__Dataset entries__.
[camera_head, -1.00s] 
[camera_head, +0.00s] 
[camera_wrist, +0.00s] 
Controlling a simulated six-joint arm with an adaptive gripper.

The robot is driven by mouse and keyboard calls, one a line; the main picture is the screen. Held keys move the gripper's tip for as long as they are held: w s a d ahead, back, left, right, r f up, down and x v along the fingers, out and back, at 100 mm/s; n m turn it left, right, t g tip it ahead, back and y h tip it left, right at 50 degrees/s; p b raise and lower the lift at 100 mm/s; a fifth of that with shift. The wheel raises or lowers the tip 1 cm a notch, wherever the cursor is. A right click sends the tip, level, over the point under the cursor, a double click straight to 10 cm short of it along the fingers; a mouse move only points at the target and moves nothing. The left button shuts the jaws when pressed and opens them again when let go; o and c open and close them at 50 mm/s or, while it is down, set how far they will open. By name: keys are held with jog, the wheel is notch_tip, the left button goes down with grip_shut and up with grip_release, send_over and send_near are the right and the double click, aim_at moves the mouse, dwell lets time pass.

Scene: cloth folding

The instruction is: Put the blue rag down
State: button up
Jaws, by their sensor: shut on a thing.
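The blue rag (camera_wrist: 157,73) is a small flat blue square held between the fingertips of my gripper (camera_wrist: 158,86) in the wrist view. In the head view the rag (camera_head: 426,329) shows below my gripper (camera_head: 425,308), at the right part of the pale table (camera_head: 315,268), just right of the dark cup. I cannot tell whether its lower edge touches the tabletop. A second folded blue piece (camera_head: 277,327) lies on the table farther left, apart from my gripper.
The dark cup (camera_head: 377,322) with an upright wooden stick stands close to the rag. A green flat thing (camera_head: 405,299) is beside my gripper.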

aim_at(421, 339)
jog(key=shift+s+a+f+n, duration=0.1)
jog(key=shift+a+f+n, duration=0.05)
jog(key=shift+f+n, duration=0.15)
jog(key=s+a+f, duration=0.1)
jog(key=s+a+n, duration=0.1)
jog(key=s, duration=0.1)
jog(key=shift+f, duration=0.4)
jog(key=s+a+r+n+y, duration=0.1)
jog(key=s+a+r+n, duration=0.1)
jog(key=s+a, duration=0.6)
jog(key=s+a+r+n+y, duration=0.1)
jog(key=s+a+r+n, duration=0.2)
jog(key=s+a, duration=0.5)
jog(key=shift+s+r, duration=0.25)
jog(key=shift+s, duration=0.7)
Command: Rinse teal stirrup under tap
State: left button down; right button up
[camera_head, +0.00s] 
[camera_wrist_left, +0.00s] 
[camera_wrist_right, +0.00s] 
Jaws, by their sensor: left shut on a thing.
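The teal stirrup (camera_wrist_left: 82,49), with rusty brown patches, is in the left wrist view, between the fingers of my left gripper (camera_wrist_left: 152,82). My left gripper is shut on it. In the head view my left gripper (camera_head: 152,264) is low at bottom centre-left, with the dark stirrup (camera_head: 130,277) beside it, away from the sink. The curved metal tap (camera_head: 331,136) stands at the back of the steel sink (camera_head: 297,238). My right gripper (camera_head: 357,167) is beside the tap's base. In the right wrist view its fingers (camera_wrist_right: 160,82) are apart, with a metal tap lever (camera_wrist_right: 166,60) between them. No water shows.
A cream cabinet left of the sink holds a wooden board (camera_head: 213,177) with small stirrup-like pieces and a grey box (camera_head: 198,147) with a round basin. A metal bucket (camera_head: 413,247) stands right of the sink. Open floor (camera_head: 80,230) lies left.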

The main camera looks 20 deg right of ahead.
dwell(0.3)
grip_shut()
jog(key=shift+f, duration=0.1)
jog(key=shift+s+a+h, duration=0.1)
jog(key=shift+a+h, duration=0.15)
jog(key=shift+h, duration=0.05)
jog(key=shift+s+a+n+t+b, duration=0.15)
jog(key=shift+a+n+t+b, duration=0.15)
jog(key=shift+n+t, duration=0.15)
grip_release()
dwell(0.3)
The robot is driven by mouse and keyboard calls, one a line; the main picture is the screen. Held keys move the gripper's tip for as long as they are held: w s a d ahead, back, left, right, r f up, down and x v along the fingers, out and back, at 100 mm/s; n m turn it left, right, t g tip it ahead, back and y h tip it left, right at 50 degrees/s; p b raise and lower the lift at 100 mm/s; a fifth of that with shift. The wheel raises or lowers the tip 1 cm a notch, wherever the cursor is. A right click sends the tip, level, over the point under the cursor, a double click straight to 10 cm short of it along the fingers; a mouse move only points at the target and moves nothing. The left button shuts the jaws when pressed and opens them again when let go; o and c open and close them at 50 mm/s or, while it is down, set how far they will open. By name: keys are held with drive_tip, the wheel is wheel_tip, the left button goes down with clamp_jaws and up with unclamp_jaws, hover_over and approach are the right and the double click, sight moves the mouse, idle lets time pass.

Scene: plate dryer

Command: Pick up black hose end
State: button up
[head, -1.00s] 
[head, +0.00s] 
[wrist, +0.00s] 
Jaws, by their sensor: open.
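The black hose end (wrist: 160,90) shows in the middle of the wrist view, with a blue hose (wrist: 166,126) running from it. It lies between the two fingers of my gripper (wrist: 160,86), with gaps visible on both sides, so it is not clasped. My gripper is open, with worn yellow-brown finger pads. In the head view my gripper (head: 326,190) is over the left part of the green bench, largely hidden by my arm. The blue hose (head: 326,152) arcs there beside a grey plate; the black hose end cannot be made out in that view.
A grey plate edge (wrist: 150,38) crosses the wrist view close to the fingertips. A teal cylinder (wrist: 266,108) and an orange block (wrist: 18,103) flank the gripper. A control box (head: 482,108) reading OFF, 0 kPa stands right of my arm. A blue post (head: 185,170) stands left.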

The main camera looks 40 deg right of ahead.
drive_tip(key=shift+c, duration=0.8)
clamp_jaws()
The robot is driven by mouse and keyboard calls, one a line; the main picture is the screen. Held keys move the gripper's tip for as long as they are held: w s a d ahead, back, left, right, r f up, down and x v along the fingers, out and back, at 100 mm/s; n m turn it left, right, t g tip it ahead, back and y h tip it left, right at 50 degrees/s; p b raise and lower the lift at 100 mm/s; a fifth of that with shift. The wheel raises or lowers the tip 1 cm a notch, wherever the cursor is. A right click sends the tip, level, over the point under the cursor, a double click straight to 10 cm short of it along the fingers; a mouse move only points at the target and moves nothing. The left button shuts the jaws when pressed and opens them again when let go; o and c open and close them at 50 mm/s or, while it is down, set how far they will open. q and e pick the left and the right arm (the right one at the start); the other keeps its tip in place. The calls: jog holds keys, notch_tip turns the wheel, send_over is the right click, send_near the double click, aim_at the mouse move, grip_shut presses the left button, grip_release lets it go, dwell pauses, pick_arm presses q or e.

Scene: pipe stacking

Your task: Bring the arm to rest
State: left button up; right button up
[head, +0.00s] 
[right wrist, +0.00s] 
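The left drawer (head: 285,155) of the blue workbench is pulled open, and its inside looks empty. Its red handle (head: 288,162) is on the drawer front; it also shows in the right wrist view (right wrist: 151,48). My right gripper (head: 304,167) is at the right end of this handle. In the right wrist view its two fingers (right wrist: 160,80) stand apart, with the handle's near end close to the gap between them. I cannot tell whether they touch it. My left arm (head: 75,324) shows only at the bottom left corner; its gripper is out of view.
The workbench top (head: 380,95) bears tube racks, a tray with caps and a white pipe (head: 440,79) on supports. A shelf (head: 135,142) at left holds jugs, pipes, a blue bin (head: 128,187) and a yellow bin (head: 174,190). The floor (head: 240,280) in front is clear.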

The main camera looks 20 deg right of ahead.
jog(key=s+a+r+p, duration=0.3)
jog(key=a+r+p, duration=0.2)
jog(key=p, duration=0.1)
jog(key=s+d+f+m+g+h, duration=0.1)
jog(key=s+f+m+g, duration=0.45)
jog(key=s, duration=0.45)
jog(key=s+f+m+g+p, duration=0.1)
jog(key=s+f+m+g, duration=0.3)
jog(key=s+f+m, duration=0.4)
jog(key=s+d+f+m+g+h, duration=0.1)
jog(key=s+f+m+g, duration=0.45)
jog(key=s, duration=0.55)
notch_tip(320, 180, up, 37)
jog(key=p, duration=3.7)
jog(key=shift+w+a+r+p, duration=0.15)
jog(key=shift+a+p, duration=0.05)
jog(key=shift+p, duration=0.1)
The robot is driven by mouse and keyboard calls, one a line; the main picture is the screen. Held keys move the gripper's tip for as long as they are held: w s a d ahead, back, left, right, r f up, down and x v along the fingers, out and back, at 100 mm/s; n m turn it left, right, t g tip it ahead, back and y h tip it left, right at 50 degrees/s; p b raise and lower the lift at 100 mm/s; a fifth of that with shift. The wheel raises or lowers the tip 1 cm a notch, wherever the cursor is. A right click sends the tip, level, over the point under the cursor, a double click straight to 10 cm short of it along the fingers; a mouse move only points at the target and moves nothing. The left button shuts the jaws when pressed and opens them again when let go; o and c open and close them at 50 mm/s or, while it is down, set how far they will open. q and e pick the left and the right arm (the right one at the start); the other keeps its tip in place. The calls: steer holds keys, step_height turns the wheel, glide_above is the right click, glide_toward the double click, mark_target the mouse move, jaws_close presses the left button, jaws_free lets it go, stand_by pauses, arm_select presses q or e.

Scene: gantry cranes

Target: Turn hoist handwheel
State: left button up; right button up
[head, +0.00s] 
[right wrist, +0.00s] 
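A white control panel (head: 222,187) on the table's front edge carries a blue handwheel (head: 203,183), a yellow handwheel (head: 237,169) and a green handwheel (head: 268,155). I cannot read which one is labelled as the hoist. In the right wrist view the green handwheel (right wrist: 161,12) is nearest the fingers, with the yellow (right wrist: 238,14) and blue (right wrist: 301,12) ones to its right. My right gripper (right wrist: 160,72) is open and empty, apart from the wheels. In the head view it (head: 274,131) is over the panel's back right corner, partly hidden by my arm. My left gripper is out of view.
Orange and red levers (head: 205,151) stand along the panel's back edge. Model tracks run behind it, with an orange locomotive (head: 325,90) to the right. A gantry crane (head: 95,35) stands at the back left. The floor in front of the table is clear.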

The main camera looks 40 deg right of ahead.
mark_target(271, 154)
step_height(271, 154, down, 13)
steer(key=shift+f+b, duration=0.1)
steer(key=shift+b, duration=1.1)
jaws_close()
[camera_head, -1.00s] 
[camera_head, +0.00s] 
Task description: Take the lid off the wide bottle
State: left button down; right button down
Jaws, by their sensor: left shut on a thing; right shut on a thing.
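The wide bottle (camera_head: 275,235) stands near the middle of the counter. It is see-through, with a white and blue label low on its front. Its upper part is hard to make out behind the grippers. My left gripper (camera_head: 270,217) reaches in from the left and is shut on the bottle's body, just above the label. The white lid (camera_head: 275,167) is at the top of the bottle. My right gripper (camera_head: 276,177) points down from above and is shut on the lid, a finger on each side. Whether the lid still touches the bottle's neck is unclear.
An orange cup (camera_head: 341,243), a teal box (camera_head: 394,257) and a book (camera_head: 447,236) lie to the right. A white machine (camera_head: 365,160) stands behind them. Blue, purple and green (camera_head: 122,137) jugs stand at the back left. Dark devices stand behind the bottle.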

__The request__.
Only the lines from the beginning of the material to the line containing "Controlling a simulated" should be echoed, verbatim and in full.

__Result of this exercise__.
[camera_head, -1.00s] 
[camera_head, +0.00s] 
[camera_wrist, +0.00s] 
Controlling a simulated six-joint arm with an adaptive gripper.

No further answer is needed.